Wednesday, March 19, 2014

Strangers on a Train

I had a fascinating conversation on the train home from the Big City yesterday.

As a regular commuter, there are friends you make along the way, compatriots of a sort. And then there are times when you ride with a car filled with people you've not seen or met before. Sometimes it's nice to chat, sometimes I spend the time catching up on reading and sometimes it's nice to listen to my iPod.

Last night, I didn't see one person I normally encounter on my ride home, and proceeded to play games on my iPad to kill the long ride home. As I neared my stop, I moved from the upper berth to the lower (my stop is near the end of the line, and by the time I'm close, the lower berth has cleared considerably). Sitting closer to the doors, a man came and sat near me and started to talk. He told me he was training for a marathon and showed me his "necklace," a medal which was somewhat battered. My impression of the man was that he wasn't quite on the same path as the rest of us. A man of color who was blind in one eye and wearing tattered clothes, he went on to tell me his training ritual and told me I should run a marathon.

Something about me - I don't run. I DO participate in 5K races and normally walk (very fast). I did one 5K with my son during which I ran part of the way, but I still wasn't going to break any speed records. I can't get the breathing down and I'm not as young as I used to be (there are physical limitations I didn't have when I was younger).

Anyway, I shared with this man that I participated in 5Ks and he asked if I'd won.  Ha Ha!  Nope. And then he told me how I should be training. How I should train for a marathon. That I should lose some weight! Imagine a complete stranger telling me how to live my life! No, I wasn't offended. He doesn't know me any better than I know him. I don't know his life's journey any more than he knows mine. It was a pleasant, ten minute conversation at the end of the run.
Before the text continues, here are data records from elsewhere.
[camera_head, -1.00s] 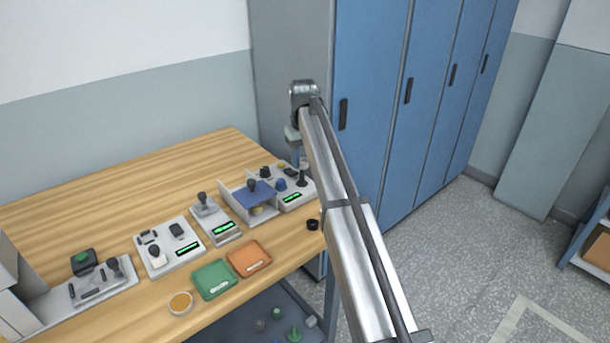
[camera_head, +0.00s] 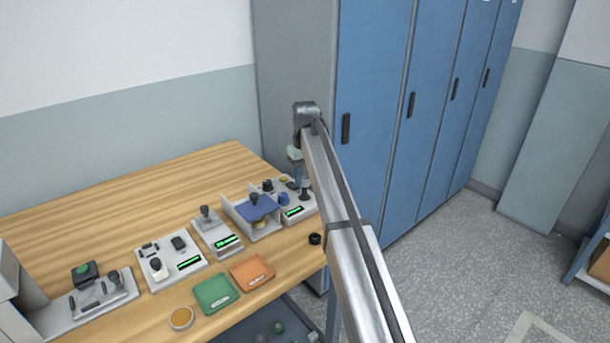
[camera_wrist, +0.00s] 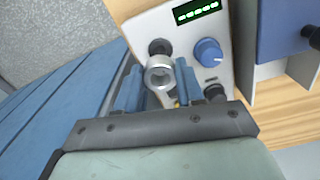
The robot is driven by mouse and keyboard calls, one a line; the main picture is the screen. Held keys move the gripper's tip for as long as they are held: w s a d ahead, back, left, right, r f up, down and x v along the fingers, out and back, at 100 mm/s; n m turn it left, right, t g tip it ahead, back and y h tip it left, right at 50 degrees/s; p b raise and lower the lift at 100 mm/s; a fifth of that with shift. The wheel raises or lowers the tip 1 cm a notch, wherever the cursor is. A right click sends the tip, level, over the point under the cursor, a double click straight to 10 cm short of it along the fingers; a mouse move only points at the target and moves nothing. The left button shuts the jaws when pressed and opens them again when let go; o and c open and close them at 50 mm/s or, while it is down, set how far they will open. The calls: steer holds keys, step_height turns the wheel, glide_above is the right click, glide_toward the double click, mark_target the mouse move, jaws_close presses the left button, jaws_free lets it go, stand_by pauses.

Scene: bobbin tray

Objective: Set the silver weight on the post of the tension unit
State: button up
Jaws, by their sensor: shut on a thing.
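My gripper (camera_wrist: 159,90) has its two blue fingers closed on the silver weight (camera_wrist: 160,76), a ring with a hole in its middle. The tension unit (camera_wrist: 190,42), a pale box with a green display and a blue knob, lies below it in the wrist view. A dark round post top (camera_wrist: 158,47) shows just beyond the weight's far rim; the weight appears above it and not around it, though the height gap is hard to judge. In the head view my gripper (camera_head: 298,172) hangs over the unit (camera_head: 296,214) at the bench's far right end; the weight cannot be made out there.
A bracket with a blue plate (camera_head: 257,209) stands close left of the unit. A small black ring (camera_head: 315,239) lies near the bench's front edge. Green (camera_head: 213,293) and orange (camera_head: 251,272) trays lie nearer. Blue lockers (camera_head: 372,130) rise close behind and right of my arm.

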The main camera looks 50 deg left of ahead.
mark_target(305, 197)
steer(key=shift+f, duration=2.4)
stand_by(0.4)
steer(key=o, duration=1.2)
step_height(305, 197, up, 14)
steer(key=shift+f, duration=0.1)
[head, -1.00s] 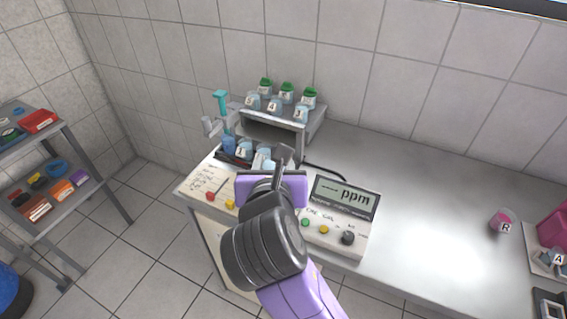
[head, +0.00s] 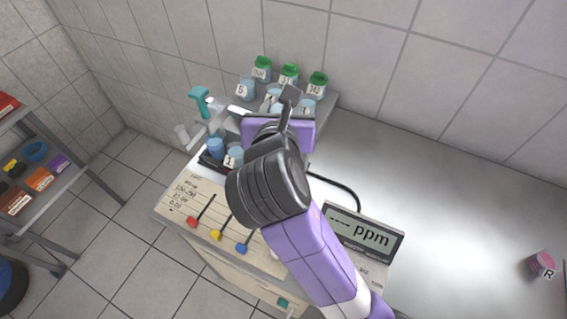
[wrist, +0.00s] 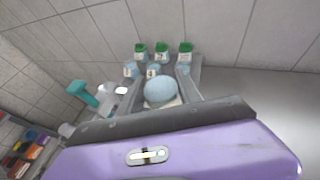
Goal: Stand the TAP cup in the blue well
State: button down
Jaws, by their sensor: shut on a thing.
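My gripper (head: 287,98) is shut on a light blue, round-topped cup (wrist: 160,91), seen between the fingers in the wrist view. No label on it is readable, so I cannot tell whether it is the TAP cup. In the head view my wrist hides most of it. My gripper is raised by the rack's upper shelf (head: 327,103). A blue round piece (head: 216,148) stands in the dark tray below, beside a pale cup marked 1 (head: 235,154). I cannot tell whether the blue piece is the blue well; my arm hides the tray's right part.
Small labelled cups, one at the left (head: 245,89), and several green-capped bottles (head: 262,68) stand on the upper shelf. A teal-handled tap (head: 199,97) is left of the rack. The ppm meter (head: 362,233) is at front right. The counter (head: 430,190) is mostly clear; a pink R cup (head: 541,264) stands far right.

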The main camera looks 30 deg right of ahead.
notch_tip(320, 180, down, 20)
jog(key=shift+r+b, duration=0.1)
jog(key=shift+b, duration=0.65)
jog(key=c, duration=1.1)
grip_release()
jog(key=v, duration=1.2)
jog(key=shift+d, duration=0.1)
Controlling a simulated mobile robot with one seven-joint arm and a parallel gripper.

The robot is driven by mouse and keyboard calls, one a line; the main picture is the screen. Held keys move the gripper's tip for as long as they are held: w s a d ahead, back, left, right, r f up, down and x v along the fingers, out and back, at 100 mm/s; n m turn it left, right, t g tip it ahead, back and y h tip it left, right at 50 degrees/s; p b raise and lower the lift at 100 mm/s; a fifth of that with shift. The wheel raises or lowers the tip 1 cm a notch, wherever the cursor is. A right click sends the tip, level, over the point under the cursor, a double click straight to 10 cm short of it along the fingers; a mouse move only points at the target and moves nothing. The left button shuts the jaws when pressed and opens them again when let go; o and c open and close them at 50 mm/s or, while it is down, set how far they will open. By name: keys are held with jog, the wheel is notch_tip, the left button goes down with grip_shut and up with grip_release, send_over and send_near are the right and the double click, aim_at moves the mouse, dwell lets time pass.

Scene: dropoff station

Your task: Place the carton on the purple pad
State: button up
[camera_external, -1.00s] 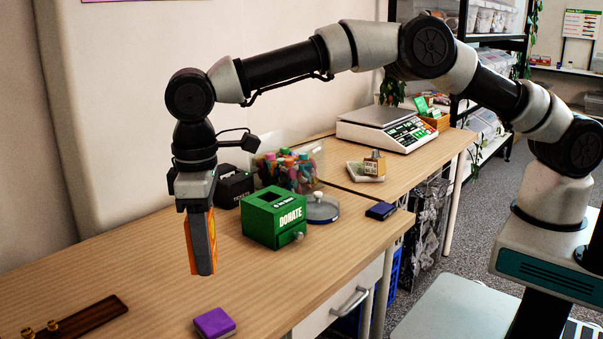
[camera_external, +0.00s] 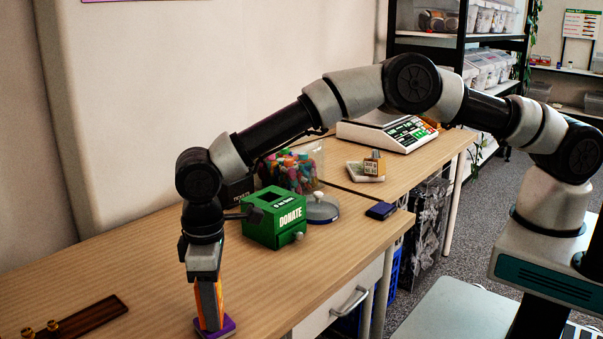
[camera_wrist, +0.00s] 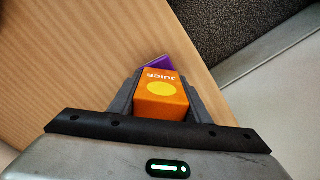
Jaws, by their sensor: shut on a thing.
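The carton is an orange juice box with a yellow oval and the word JUICE; in the wrist view the carton (camera_wrist: 160,92) sits between my two grey fingers. My gripper (camera_external: 209,322) points straight down and is shut on the carton (camera_external: 199,305), whose orange edges show in the external view. The purple pad (camera_external: 230,326) lies on the table near its front edge. The carton's lower end is at the pad, upright over it; I cannot tell whether it touches. In the wrist view the pad (camera_wrist: 160,62) shows beyond the carton, mostly hidden.
A green donate box (camera_external: 275,220) stands behind my gripper, with a round-lidded dish (camera_external: 322,212) and a dark blue pad (camera_external: 381,210) to its right. A wooden tray with brass knobs (camera_external: 85,318) lies at left. The wooden table (camera_external: 120,265) between is clear.

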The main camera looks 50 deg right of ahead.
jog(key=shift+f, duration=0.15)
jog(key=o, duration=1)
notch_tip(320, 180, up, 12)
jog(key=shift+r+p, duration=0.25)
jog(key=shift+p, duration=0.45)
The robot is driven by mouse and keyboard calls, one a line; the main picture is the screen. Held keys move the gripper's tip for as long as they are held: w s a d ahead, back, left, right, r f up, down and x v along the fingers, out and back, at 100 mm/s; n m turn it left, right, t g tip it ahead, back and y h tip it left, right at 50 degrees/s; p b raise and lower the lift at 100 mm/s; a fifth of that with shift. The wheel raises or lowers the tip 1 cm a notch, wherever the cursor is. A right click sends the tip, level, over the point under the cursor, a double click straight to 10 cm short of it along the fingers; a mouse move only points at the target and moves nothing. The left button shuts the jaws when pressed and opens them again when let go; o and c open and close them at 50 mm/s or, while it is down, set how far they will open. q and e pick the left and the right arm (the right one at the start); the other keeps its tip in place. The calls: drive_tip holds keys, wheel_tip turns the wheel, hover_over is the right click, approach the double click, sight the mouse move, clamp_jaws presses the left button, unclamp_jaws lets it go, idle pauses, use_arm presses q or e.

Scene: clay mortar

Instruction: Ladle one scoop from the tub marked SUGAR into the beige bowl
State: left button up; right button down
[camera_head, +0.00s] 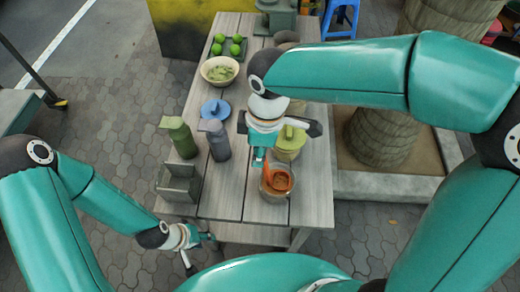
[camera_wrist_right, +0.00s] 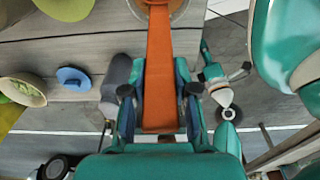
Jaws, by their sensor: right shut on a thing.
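My right gripper (camera_head: 259,156) is shut on the handle of an orange ladle (camera_head: 277,182). In the right wrist view the flat orange handle (camera_wrist_right: 159,70) runs up between the fingers of the right gripper (camera_wrist_right: 160,90). No SUGAR marking is readable. The beige bowl (camera_head: 206,77) stands farther back on the left, with pale green pieces inside. My left gripper (camera_head: 197,250) is open and empty beside the table's front left.
A yellow-green lidded tub (camera_head: 290,143) stands just behind the clear tub, partly hidden by my right arm. A grey bottle (camera_head: 219,143), a green bottle (camera_head: 181,139), a blue lidded item (camera_head: 215,109) and a grey box (camera_head: 179,184) stand left. Limes (camera_head: 235,49) lie behind the bowl.

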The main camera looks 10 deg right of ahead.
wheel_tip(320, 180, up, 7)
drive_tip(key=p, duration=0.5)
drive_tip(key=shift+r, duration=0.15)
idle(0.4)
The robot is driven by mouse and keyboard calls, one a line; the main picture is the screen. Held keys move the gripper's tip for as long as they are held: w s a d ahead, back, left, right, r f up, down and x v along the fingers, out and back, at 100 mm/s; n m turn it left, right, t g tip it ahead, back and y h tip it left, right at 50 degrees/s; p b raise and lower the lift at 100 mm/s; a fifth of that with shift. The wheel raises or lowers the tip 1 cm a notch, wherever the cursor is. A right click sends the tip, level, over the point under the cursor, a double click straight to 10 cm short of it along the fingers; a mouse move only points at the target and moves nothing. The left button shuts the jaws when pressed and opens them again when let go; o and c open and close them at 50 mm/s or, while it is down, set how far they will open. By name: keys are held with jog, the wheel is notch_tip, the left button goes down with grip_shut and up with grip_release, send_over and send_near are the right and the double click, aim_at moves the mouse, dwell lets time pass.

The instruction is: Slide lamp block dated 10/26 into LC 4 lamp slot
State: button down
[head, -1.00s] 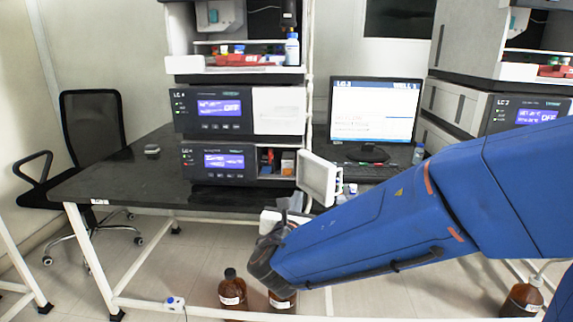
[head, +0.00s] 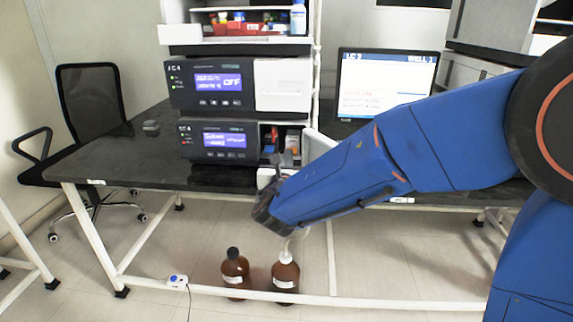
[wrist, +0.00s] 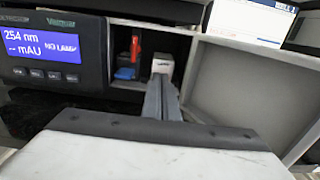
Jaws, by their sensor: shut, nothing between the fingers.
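The lower LC 4 unit (head: 218,141) has its side compartment open, and in the wrist view its display (wrist: 45,42) reads "254 nm, -- mAU, NO LAMP". A small pale block (wrist: 163,63) with a dark-lettered label stands in the right part of that compartment, just beyond my fingertips. The date on it is too small to read. My gripper (wrist: 161,88) is shut and empty, pointing at the opening; I cannot tell whether its tips touch the block. In the head view my gripper (head: 284,160) is in front of the compartment. The lamp slot itself cannot be made out.
An open white door (wrist: 245,85) stands to the right of the compartment. A red piece (wrist: 135,46) and a blue piece (wrist: 125,73) sit at the compartment's left. Another LC unit (head: 220,85) is stacked above. Brown bottles (head: 235,268) stand on the floor below.

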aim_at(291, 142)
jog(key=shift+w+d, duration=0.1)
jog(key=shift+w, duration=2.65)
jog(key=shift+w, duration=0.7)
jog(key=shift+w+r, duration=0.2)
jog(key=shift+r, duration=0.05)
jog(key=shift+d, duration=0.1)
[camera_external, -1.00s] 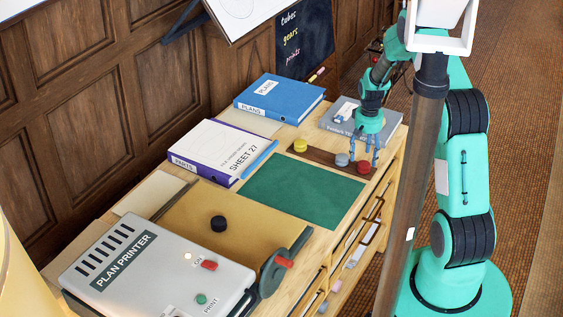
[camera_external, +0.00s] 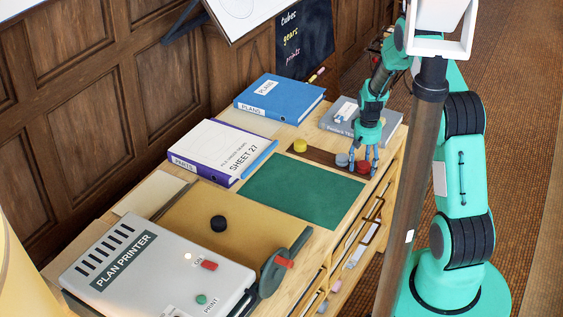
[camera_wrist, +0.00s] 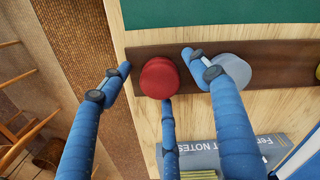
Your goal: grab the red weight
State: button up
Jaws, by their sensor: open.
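The red weight (camera_wrist: 160,78) is a round, domed piece on a dark brown strip (camera_wrist: 145,52) near the desk's right edge. It also shows in the external view (camera_external: 364,166), partly behind my fingers. My gripper (camera_external: 362,158) points down over it with its blue fingers open. In the wrist view my gripper (camera_wrist: 158,82) has one finger left of the red weight, one right of it and one below it. The right fingertip is between the red weight and the grey-blue weight (camera_wrist: 232,70). I cannot tell whether any finger touches the red weight.
A yellow weight (camera_external: 300,146) stands at the strip's far left end. A grey book (camera_external: 338,118) lies behind the strip. A green mat (camera_external: 300,190) lies in front, bare. A blue binder (camera_external: 280,98) is at the back. The desk edge is close on the right.

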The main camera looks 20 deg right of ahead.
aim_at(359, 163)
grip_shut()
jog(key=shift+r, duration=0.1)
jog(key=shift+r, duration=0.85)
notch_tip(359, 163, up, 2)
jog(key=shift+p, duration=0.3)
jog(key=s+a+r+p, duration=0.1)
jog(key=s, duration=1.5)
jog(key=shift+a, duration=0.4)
Most people hide behind their iPod or their computers or some other means of personal entertainment while they ride the train. I'm guilty of that some of the time as well. As a "not highly social" sort, I'm not always comfortable talking to strangers, and yet there are days I enjoy a little conversation to make the ride go by faster. It's an interesting insight into different personalities, some of them very like your own and some of them very different.